**Exercise objective**: Transcribe the records exactly from the line with "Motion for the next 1" to the end, both included.

--- Start Given records ---

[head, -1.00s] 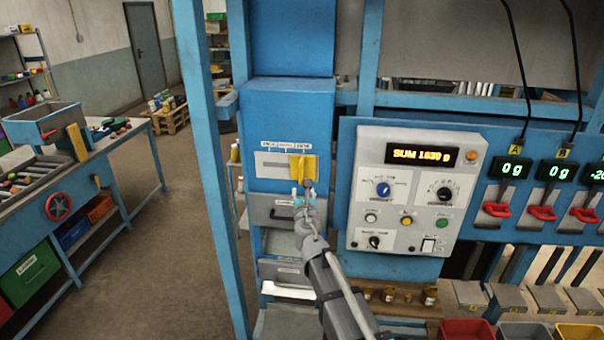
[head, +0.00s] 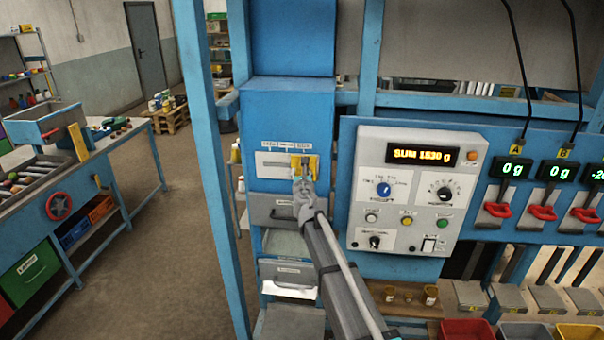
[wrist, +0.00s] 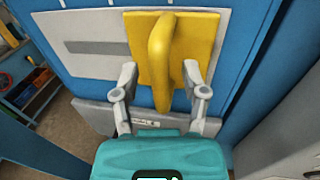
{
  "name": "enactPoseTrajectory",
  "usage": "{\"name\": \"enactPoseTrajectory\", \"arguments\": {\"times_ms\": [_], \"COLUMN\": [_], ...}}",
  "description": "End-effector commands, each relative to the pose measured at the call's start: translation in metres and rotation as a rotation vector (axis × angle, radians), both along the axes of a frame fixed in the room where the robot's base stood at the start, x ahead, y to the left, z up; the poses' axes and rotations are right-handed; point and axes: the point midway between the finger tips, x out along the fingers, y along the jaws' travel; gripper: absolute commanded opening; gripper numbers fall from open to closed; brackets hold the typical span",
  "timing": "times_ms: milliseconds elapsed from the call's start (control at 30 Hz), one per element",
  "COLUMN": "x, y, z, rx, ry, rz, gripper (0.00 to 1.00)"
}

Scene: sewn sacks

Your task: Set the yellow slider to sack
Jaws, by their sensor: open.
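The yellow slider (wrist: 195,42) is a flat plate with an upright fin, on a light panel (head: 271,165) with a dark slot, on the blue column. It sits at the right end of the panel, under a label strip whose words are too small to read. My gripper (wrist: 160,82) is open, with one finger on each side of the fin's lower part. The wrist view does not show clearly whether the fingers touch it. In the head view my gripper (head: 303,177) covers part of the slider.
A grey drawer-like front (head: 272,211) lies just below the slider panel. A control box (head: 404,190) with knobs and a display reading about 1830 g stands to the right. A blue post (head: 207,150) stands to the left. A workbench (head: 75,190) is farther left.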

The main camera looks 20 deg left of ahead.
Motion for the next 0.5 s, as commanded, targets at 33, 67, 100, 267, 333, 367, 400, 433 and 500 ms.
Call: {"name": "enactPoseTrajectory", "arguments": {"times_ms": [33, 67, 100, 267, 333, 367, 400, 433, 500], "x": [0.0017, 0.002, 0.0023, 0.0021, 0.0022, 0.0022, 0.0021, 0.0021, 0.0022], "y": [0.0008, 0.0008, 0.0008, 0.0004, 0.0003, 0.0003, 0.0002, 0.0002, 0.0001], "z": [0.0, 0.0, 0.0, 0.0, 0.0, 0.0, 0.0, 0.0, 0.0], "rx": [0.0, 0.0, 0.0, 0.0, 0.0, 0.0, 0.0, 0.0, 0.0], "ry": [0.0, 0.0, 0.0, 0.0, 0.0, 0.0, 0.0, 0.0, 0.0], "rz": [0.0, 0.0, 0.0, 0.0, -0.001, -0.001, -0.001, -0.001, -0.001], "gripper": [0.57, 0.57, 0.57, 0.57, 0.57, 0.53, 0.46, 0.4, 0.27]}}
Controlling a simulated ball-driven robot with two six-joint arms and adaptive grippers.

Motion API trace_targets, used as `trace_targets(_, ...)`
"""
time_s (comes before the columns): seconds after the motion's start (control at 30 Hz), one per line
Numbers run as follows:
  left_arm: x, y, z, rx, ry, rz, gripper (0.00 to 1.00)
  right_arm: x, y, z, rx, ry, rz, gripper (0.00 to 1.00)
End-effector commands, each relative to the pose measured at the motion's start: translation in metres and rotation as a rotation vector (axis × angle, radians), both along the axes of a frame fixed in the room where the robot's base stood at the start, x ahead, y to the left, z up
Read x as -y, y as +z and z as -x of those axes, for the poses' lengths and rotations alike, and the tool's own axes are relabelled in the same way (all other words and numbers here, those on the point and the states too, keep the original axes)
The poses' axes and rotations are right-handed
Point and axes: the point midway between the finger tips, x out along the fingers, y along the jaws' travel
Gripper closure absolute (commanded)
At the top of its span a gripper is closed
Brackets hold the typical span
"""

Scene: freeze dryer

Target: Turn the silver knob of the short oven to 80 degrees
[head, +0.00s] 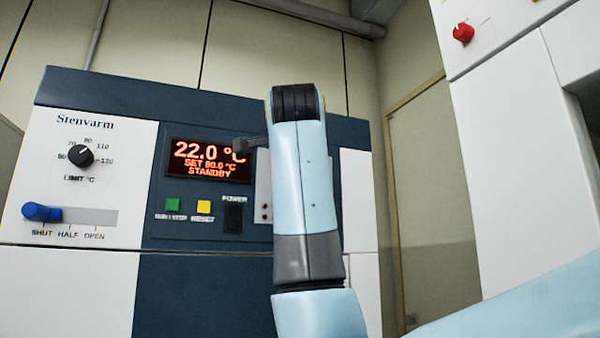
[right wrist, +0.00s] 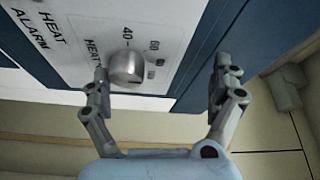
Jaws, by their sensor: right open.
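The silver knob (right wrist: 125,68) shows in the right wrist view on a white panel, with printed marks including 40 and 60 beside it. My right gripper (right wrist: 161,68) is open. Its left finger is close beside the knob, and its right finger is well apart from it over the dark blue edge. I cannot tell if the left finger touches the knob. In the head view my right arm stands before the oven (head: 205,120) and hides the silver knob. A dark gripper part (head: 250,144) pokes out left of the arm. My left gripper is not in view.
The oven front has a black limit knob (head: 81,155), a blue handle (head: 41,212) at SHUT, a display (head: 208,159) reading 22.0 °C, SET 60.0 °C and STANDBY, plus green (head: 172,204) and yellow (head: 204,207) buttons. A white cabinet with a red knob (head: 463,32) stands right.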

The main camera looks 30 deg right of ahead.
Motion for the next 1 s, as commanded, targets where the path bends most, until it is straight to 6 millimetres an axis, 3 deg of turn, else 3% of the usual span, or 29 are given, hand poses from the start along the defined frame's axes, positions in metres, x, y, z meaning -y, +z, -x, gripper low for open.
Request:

--- End Given records ---

**Solution**:
Motion for the next 1 s, as commanded, targets where the path bends most, until it is straight to 6 millimetres an axis, 3 deg of turn, else 3% of the usual span, or 29 are given, hand poses from the start along the defined frame's axes, positions in metres, x, y, z meaning -y, +z, -x, gripper low for open.
Request:

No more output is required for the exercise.